Look Up! The "Doomsday" Leonid Meteor Shower Peaks Tonight
Jeff Wallace took this photo of a Leonid meteor against a backdrop of Aurora Borealis in Alberta, Canada, in November 2014. Image Credit: Jeff Wallace via Flickr // CC BY-NC 2.0
The good news: Tonight is the best night of the year to spot the Leonid meteor shower. The bad news: There’s a giant moon up there washing things out. Those are just the breaks. Moreover, this is a weak year for the shower. Sometimes it's strong. Sometimes it’s not. Activity correlates to the return of its parent comet, Tempel-Tuttle, which traverses the solar system in a 33-year orbit. Alas, the comet won’t be back to spice things up until the 2030s.
Still, to stare into the night sky is to stare thousands of years into the past. (Longer if you use a telescope.) And that big and bright Moon, while meddling with our meteor viewing, is gorgeous this week and worth your time—it's the super beaver moon, after all. But the Leonids, too, have earned their keep. They gave birth to meteor astronomy in terrifying fashion, having once been thought to signal Judgment Day.
THE CRACK OF DOOM
In 1833, biochemistry was born. Slavery was abolished in much of the British Empire. Across the Atlantic, the city of Chicago was founded. A re-elected president took the oath of office. And the nation was plunged into chaos as the sixth seal was apparently broken, “and the stars of the heavens fell unto the earth, even as a fig tree casteth her untimely figs, when she is shaken of a mighty wind.”
This was a pre-Edison world, and even gas lighting was in its infancy. The skies, in other words, were largely free of the eventual scourge of light pollution. They would have been painted with the Milky Way, and any motion at all, save the Moon and the planets, would have been obvious and noteworthy. So when thousands of shooting stars appeared in one crystalline night in November―when the sky became a dramatic field of streaking white―something was definitely wrong. This was no meteor shower. There were simply too many of them, too much, too frenzied in every direction. This was, well, it could only be one thing: a sign, and maybe the sign.
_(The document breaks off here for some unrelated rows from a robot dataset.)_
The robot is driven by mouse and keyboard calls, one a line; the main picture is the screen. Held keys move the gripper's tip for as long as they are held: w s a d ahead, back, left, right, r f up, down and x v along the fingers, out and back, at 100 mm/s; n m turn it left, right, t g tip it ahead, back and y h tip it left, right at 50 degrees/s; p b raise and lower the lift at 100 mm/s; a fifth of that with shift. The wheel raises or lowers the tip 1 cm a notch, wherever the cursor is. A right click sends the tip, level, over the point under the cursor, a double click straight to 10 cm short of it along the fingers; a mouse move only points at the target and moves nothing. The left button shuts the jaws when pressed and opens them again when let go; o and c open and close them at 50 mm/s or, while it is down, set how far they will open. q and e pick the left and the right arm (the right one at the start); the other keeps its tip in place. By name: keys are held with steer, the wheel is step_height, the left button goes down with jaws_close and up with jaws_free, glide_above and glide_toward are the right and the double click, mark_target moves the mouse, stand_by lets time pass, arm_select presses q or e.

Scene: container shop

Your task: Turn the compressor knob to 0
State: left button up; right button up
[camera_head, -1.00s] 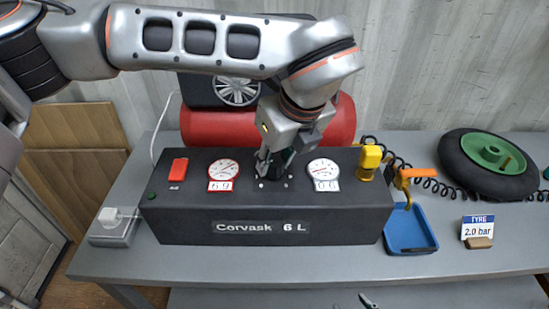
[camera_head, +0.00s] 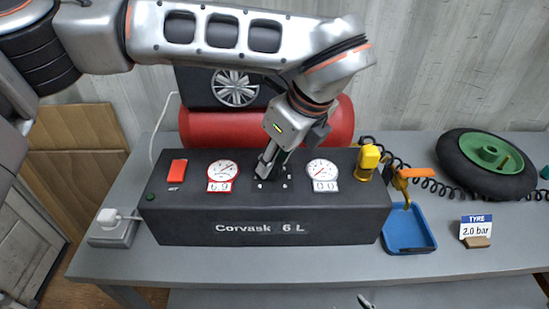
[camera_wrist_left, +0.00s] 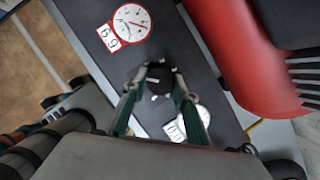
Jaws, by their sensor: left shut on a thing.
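The compressor (camera_head: 300,228) is a black box labelled "Corvask 6 L" on the grey table. Its dark round knob (camera_wrist_left: 159,79) sits on top between the two gauges, with a white mark pointing left in the wrist view. My left gripper (camera_head: 267,172) reaches down from above and is shut on the knob, one finger on each side. It largely hides the knob in the head view. The red-rimmed gauge (camera_head: 222,170) reads about 6.9; the white gauge (camera_head: 322,169) reads 0.0. A small dark tip (camera_head: 366,300) at the bottom edge may be my right gripper.
A red switch (camera_head: 177,170) is on the box's left. A red tank (camera_head: 215,128) lies behind. On the right are a yellow fitting (camera_head: 369,158), coiled hose, blue tray (camera_head: 408,245), wheel (camera_head: 463,170) and "TYRE 2.0 bar" sign (camera_head: 476,228).

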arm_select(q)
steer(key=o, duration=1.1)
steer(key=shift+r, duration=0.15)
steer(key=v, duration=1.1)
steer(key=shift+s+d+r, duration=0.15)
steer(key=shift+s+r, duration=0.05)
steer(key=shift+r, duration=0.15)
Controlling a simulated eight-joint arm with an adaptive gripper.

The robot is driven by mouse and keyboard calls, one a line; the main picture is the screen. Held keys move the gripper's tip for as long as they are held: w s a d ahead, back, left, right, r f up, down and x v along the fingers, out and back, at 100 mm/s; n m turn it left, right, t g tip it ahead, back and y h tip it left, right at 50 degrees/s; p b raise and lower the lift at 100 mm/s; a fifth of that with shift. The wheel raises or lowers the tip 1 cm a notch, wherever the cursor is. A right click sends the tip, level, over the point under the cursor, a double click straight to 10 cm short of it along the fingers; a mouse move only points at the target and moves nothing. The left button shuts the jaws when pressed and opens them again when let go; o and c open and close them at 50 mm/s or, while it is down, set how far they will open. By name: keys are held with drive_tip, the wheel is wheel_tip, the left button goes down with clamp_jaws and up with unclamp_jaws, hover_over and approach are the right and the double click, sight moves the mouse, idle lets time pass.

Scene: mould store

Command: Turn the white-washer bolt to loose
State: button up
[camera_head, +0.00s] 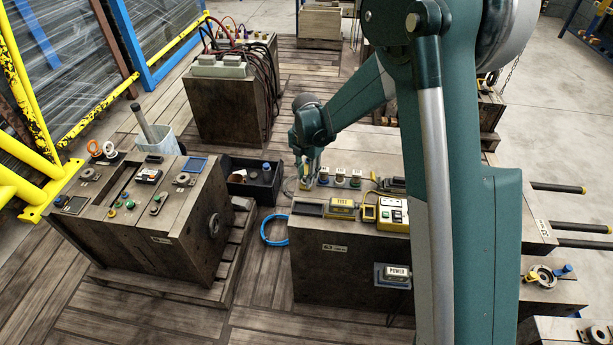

An illustration of the 1833 Leonid meteor shower appeared in Enmund Weiß's Bilderatlas der Sternenwelt (Images of the Stars) in 1888—more than 50 years after the event. Public Domain
Scientists of the time weren’t necessarily on board with the Armageddon hypothesis, but they needed to move quickly to collect hard data on the phenomenon, determine how far the phenomena reached, build hypotheses on why this was happening now, and predict what might happen next. Scientific astronomy was paramount, as was the need to collect hard data from across the country (and perhaps around the world) before memories falsely inflated numbers and exaggerated meteor behavior. Now amplify the pressure of doing this when there was no way of communicating swiftly over great distances. This was a pre-telegraph world. It took weeks and months to bring the data together, but in the end they were successful.
So what was going on? Was this some sort of solar outburst? Were elements in the atmosphere ignited? Observations placed the radius of the shower in the constellation Leo. (Hence the eventual name “Leonids.”) In 1833, it was exclusive to North America, but there were reports of it the year before in Europe and the Middle East. Was it perhaps the work of some sort of particle field in space? It was in these fires of scientific inquiry about the Leonids that the field of meteor astronomy would be forged. The shower was particularly intense in 1833, these early meteor astronomers soon learned, because Tempel-Tuttle had returned in its 33-year orbit. After combing through some 2000 years of astronomical records, Yale College astronomer and mathematician H. A. Newton predicted the next spectacular shower would appear in 1866. He was right.
Because the world didn’t end in 1833, the terror of a sky lit in shooting stars would inspire people for years. Stories about that night were passed down for generations. The shower, for example, left an indelible mark on the people of Alabama, nearly a century later inspiring Carl Carmer, an English professor at the University of Alabama. He titled his literary exploration of the state, published in 1934, Stars Fell on Alabama. That phrase would inspire a song of the same name:
"We lived our little drama we kissed in a field of white And stars fell on Alabama last night I can't forget the glamour your eyes held a tender light And stars fell on Alabama last night"
CATCHING THE MAIN EVENT
The shower will peak after midnight tonight, in the early hours of November 18. If it’s too cold where you are to take chances on a quiet event, you can always watch the meteor shower on Slooh. You can also check out the Space.com feed. And of course there’s the old fashioned way: a dark area, a heavy coat, a blanket, an hour for your night vision to adjust, and a whole lot of patience. You might see 10 meteors an hour. And if you don't, you’ll have a brilliant alabaster moon to keep you company.